World Bank lending by sectors reveals that it lent $1.344 billion for the financial and private sector development, $788.3 million for human development, $574 million for rural development, $423 million for public sector development, $122 million for economic management, $386.6 million for environmental and natural resource management, $321 million for social development, $145 million for social protection and risk management, $68 million for trade and integration and $45 million for urban development.
According to the report, South Asia has experienced rapid economic growth, declining poverty, and progress in human development for more than a decade. As a result, for the first time in its history, the region with the world’s largest concentration of poor people has a real chance of ending mass poverty in a generation.
Rapid growth alone will not necessarily end poverty, however, economic growth has been accompanied by rising inequality, and the region continues to suffer from some of the worst levels of human deprivation in the world. The region has also been hard hit by the recent increase in world food prices, especially for rice and wheat, the two main staples in South Asia. To address all of these issues, the World Bank’s strategy for South Asia comprises three pillars-accelerating and sustaining growth, making development inclusive, and strengthening human development-and the cross-cutting theme of improved governance.

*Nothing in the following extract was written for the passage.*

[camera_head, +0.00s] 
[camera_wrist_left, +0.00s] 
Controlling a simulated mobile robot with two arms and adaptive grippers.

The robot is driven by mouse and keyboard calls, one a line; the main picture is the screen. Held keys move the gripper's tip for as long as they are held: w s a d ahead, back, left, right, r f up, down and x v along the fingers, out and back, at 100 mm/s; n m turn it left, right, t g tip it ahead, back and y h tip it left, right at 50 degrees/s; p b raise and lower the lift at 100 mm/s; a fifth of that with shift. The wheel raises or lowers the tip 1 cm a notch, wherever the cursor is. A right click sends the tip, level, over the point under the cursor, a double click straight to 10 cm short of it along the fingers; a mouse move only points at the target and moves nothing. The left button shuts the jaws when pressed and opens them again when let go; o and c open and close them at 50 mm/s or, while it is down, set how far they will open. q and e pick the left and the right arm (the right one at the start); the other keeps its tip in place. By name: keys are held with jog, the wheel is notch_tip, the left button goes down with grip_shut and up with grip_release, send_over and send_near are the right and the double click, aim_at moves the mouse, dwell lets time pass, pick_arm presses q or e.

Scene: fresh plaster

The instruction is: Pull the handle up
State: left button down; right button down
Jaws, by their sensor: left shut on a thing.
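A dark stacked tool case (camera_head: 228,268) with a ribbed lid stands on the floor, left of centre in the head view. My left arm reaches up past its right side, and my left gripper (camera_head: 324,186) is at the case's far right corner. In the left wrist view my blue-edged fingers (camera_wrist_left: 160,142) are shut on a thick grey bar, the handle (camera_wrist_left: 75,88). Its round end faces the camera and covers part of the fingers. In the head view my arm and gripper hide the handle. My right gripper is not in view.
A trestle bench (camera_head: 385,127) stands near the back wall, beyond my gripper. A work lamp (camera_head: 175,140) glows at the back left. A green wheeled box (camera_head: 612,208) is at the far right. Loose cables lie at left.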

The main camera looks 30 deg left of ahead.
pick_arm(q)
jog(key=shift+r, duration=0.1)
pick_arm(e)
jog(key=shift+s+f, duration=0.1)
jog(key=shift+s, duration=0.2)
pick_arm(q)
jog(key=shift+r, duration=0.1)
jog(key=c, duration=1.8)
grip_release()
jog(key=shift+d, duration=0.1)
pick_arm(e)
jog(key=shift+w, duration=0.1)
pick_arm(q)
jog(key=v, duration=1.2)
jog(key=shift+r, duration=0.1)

The Bank’s programme also projects an emerging new reality that South Asia can no longer be characterised as a uniformly low-income region. Growth is propelling several Indian states, along with Bhutan, Maldives, and parts of Sri Lanka, into middle-income status. At the same time, per capita incomes and human development indicators in Bangladesh, Nepal, most of Pakistan, and the lagging regions of India and Sri Lanka are those of low-income countries.
In recent years, the Bank has sharpened its focus to ensure that lagging regions such as Bihar in India and Balochistan Province in Pakistan, sectors such as agriculture, and groups such as women and disadvantaged minorities participate in growth.
About 1 billion people live in rural areas in South Asia. As a result, the region’s economy depends on agriculture-and hence irrigation-more than any other region in the world. The Bank provides assistance to South Asian governments in many aspects of the management of water resources, including watersheds, groundwater, international waters such as the Indus Waters Treaty, and river basins. In 2008, the Bank approved a $150 million credit to enhance water distribution in Pakistan’s Sindh Province. In neighboring Baluchistan, it approved a $25 million credit to boost agricultural production and improve the use of water in irrigation.
Governance lies at the heart of the Bank’s work in South Asia. Over the past five years, it has been working with client countries at the economy, sector, and project levels to strengthen governance, increase public accountability for results, and mitigate corruption.